**Written instruction**
Everything from the first line of the data through the line with "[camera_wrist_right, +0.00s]" is to be echoed exactly, minus the pictures.

__________________________________________________

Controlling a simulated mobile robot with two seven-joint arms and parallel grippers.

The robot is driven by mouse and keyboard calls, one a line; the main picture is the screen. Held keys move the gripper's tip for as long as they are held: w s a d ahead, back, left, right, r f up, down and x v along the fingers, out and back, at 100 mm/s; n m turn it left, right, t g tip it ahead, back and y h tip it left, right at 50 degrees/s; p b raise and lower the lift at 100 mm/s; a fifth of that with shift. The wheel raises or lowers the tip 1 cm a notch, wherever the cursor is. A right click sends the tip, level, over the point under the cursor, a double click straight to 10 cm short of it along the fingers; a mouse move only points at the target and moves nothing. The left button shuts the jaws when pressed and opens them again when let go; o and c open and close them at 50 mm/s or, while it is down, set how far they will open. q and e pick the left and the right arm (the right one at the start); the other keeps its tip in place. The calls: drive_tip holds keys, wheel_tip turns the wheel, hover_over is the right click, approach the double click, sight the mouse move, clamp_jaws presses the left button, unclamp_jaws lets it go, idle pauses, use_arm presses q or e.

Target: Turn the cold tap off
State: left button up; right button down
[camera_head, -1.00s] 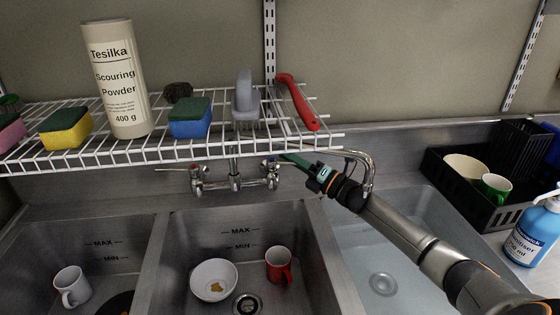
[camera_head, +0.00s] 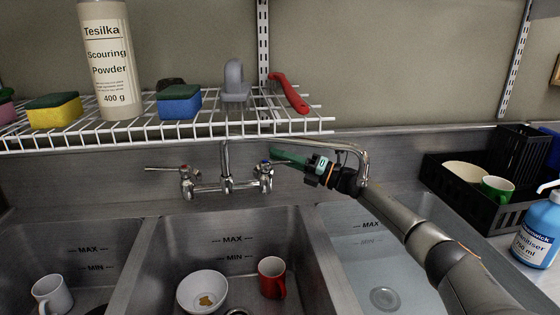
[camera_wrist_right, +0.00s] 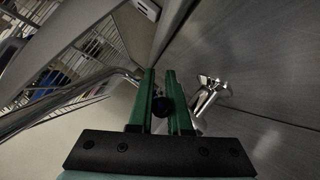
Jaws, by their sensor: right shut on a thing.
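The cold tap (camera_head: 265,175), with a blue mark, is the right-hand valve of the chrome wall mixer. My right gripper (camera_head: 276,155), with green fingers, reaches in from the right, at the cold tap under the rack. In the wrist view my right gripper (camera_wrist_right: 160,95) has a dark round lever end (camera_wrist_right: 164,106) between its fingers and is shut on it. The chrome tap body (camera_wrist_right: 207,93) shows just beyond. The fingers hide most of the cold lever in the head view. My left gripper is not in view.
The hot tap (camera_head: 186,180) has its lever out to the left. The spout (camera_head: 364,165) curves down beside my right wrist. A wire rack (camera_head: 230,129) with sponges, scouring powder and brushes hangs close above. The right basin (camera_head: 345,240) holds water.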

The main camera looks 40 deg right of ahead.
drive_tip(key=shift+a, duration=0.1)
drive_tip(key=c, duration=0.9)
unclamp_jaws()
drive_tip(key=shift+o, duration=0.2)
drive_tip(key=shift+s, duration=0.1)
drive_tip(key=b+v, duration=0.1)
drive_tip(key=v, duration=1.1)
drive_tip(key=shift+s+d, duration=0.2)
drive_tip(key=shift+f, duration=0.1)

__________________________________________________

**Complete answer**
Controlling a simulated mobile robot with two seven-joint arms and parallel grippers.

The robot is driven by mouse and keyboard calls, one a line; the main picture is the screen. Held keys move the gripper's tip for as long as they are held: w s a d ahead, back, left, right, r f up, down and x v along the fingers, out and back, at 100 mm/s; n m turn it left, right, t g tip it ahead, back and y h tip it left, right at 50 degrees/s; p b raise and lower the lift at 100 mm/s; a fifth of that with shift. The wheel raises or lowers the tip 1 cm a notch, wherever the cursor is. A right click sends the tip, level, over the point under the cursor, a double click straight to 10 cm short of it along the fingers; a mouse move only points at the target and moves nothing. The left button shuts the jaws when pressed and opens them again when let go; o and c open and close them at 50 mm/s or, while it is down, set how far they will open. q and e pick the left and the right arm (the right one at the start); the other keeps its tip in place. The calls: drive_tip holds keys, wheel_tip turns the wheel, hover_over is the right click, approach the double click, sight the mouse move, clamp_jaws presses the left button, unclamp_jaws lets it go, idle pauses, use_arm presses q or e.

Target: Turn the cold tap off
State: left button up; right button down
[camera_head, -1.00s] 
[camera_head, +0.00s] 
[camera_wrist_right, +0.00s] 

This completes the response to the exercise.